-- Start --
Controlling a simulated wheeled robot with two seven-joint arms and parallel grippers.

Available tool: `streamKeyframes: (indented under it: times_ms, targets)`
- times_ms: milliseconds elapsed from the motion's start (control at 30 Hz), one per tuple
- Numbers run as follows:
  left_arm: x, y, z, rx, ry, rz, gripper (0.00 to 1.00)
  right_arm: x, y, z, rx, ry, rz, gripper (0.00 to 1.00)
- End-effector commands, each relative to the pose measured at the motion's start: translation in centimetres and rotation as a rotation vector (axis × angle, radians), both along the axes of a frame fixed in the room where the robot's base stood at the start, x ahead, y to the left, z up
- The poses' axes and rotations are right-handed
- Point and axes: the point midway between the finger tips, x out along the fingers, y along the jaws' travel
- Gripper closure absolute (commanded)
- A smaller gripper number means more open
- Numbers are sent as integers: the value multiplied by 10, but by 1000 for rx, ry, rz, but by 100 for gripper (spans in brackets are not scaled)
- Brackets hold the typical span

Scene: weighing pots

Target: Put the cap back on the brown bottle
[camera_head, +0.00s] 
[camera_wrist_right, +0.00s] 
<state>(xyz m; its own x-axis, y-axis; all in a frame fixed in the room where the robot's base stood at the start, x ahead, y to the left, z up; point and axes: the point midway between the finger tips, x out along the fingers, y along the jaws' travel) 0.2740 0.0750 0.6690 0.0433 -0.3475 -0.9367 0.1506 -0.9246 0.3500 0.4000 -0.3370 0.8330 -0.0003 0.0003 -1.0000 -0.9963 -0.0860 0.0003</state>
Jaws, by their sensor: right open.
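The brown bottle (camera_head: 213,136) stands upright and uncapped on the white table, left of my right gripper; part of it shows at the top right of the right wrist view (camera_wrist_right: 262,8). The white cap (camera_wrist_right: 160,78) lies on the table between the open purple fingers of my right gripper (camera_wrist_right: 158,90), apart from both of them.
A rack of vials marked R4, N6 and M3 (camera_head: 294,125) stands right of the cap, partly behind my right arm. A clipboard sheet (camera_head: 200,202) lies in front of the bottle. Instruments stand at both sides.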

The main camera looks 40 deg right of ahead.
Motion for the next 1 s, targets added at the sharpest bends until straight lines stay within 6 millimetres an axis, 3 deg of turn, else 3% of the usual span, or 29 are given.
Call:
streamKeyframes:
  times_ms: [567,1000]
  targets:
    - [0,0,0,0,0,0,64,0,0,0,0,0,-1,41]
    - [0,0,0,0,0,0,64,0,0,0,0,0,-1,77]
-- End --
Where a line in the material above holds "Numbers", copy that line.

:: Full output ::
- Numbers run as follows:
- Numbers are sent as integers: the value multiplied by 10, but by 1000 for rx, ry, rz, but by 100 for gripper (spans in brackets are not scaled)

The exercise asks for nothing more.